Most people go their whole lives without ever truly expressing themselves. We have stories to tell, ideas to share, dreams of the future, visions and versions of ourselves that want permission to live and breathe in the physical world, but we won’t let them. Instead, we silently coach ourselves to sit down, follow the rules, be more reasonable, tend to our responsibilities, and keep the peace.
What is the cost of holding back what is trying to be expressed through you? The most immediate cost is the way you feel in your physical body, right now. It might be a general sense of dread or boredom. A feeling like you don’t want to get out of your bed and live your life today. Sure, you’ll do it. You always do. You’re a disciplined person with a good work ethic. And you have people counting on you. You can’t let them down. But at the end of every day, and even at the beginning, you have this strange and looming sense that something is not right.
Take a minute and think about something you’d like to change in your life or in the world. Maybe there’s something relatively superficial. You want to lose ten pounds, get a small raise at work, or start flossing your teeth more regularly. Maybe it’s something a little bit loftier. A dream or vision you want to bring to life— moving into a new home, finding your dream job, starting your own company, or starting a family.
Maybe the thing you want to change is far less tangible. Perhaps it’s this nagging sense that something is “off” in your life. Maybe every morning, you wake up with a kind of low-grade anxiety and you wish you could feel more at peace with yourself. Maybe it’s the way you feel in a certain relationship. Every time you try to talk to your spouse, or go home for Christmas, or try to get back in the dating scene, you feel the same deep dread. You wish it could be different. But no matter what you do, it doesn’t ever change.
The question, of course, is, how do you get from a place of stuck to a place of bliss? What if I told you there was a simple, totally free practice anyone can use to get more of what they want. You can stop circling that same block over and over again. It doesn’t take more willpower, more discipline, or even all that much more time—most of which I know you don’t have to give. How? Through the incredibly simple practice of writing things down.
What Writing Can Help Us Do:
1. Name our experience so we can more fully understand it.
2. Give language to the future we want to create so it stops feeling vague and begins to
3. Build a bridge (neural pathways) between the now we’re experiencing and the future
we’d like to create.
4. Heal and engineer our own resilience from past experience.
5. Find perspective for life’s challenges, large and small.
6. Invent brand-new solutions for age-old problems.
7. Build our confidence.
8. Increase our working memory and overall cognitive power.
9. Cultivate more gratitude and contentment.
10. Provide clarity for our decisions.
11. Increase satisfaction in our romantic partnerships.
12. Level up our immune system, help us sleep better, etc.
13. Combat and curb anxiety, stress, and depression.
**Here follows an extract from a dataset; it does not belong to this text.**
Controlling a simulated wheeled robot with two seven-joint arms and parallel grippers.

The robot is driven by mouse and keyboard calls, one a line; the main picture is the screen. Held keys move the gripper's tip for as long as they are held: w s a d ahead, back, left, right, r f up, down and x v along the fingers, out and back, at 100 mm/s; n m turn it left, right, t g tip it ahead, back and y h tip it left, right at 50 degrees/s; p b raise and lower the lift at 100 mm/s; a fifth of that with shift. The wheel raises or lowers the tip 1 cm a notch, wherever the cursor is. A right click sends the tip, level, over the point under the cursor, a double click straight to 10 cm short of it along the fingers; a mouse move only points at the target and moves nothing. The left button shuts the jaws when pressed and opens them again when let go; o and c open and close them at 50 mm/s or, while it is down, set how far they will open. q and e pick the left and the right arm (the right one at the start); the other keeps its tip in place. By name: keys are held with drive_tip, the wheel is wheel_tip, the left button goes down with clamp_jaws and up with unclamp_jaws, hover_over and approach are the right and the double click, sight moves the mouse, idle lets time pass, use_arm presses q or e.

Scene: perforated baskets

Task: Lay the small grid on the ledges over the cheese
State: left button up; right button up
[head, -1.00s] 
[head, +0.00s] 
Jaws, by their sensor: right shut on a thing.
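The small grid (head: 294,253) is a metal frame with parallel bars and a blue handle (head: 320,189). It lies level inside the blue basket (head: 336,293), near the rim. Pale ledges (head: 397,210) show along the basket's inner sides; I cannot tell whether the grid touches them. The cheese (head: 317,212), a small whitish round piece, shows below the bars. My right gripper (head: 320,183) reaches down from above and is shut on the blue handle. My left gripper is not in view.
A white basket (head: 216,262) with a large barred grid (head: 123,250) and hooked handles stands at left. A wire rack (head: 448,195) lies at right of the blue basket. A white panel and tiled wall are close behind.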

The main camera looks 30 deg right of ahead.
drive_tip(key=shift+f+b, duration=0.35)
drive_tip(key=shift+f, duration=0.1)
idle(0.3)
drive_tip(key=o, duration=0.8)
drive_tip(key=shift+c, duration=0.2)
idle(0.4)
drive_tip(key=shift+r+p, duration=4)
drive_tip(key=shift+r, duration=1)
14. Tune out the well-meaning and critical voices around us so we can finally understand
what we think.
Research shows that writing for as little as twenty minutes a day for four days in a row can measurably improve your mood. You might think to yourself, “Twenty minutes? That’s a lot.” So yes, twenty minutes is a lot.
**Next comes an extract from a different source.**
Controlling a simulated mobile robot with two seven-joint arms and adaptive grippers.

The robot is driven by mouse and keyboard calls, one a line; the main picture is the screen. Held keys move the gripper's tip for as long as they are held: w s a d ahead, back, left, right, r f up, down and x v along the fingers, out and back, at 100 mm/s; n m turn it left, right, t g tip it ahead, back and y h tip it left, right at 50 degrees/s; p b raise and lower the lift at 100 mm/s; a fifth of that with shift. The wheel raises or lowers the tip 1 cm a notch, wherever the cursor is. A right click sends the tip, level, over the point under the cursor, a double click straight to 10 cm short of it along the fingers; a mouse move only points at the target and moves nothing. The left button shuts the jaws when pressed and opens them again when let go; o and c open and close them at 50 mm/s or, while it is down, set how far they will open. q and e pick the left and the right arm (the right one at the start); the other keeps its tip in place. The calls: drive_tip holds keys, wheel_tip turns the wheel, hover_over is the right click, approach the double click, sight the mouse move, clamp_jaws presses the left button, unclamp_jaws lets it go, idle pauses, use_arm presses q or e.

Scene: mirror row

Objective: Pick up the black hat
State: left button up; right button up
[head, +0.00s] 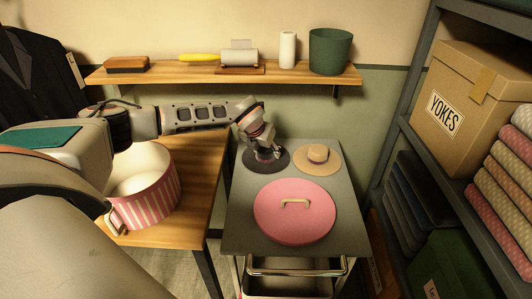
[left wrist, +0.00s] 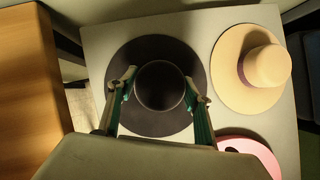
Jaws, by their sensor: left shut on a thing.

But track with me here for a second. I wrote a whole book, The Power Of Writing It Down, about how to use writing to change your life beuase I’ve seen it work in my own life. What if twenty minutes spent doing something like writing down your deepest thoughts and feelings might make everything else you do easier? What if it made it simple to turn down that lunch date you didn’t want to accept in the first place—the one you’re now rushing around for, the one about which you’re feeling guilty because you don’t want to go, because you’re going against your better judgment, because you’re going to be late and this person with whom you didn’t really want to spend time is now waiting for you? What if writing made all of that easier?
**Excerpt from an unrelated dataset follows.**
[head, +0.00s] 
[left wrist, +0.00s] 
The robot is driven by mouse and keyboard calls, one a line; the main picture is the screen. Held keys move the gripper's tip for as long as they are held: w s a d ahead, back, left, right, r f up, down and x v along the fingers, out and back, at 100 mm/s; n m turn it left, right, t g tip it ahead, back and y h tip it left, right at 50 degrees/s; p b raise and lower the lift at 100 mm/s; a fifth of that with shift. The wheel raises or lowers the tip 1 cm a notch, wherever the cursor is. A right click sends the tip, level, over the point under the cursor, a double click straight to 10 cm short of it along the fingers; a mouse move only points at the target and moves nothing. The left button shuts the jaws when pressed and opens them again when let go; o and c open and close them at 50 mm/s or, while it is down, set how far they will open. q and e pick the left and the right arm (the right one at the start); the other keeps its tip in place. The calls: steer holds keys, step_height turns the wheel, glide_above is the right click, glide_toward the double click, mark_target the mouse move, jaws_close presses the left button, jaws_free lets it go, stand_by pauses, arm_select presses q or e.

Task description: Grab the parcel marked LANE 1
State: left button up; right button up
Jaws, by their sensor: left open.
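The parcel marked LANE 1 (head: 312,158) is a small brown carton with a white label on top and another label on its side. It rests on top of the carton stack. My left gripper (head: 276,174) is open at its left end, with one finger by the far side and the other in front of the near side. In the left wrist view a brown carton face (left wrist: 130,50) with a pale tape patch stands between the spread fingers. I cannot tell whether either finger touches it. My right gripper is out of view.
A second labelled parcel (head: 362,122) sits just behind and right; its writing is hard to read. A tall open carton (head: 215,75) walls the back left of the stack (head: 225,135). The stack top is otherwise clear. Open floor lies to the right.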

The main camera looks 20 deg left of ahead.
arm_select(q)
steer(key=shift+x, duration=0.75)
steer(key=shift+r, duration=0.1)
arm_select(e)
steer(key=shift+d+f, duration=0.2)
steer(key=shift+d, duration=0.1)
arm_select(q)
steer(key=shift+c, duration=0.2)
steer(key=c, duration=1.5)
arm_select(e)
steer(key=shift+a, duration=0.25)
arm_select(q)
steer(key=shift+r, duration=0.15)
What if twenty minutes of writing a day could make it easier to fall asleep at night, so you no longer lie awake for an hour, panicking about how you’re going to pay your bills this month or about whether your oldest child is going to play soccer this year and how you’re going to manage the game schedule with a new baby?
What if writing made your life easier because it reduced your anxiety, lifted you out of those brief moments of depression, clarified your vision, boosted your confidence, improved your immune system, and even made you less likely to visit the doctor? What if it clarified what really matters to you and made you feel like you’re living your life on purpose? What if twenty minutes really turned into what felt like hours of time and copious energy added to every week?
Would it be worth it?
If you’re skeptical, or if twenty minutes still sounds like a lot to you, that’s fine. You’re not alone. You can start with five minutes. Or two. Or start with one word scribbled on a scrap of paper somewhere. A little love note to yourself, or a bottle thrown out to sea as an SOS. A last-ditch effort to call something beyond you for help.. You can start with what you have and then watch it grow into something much bigger than what you imagined under the law of increasing returns. The data shows this works, and so does my experience. Whatever amount you give, you get more in return.
You don’t have to feel like a writer to use writing as a tool. Anyone can use writing as a tool to begin experiencing more meaning and joy in life, to overcome what were previously limitations and to begin to create positive change in the world.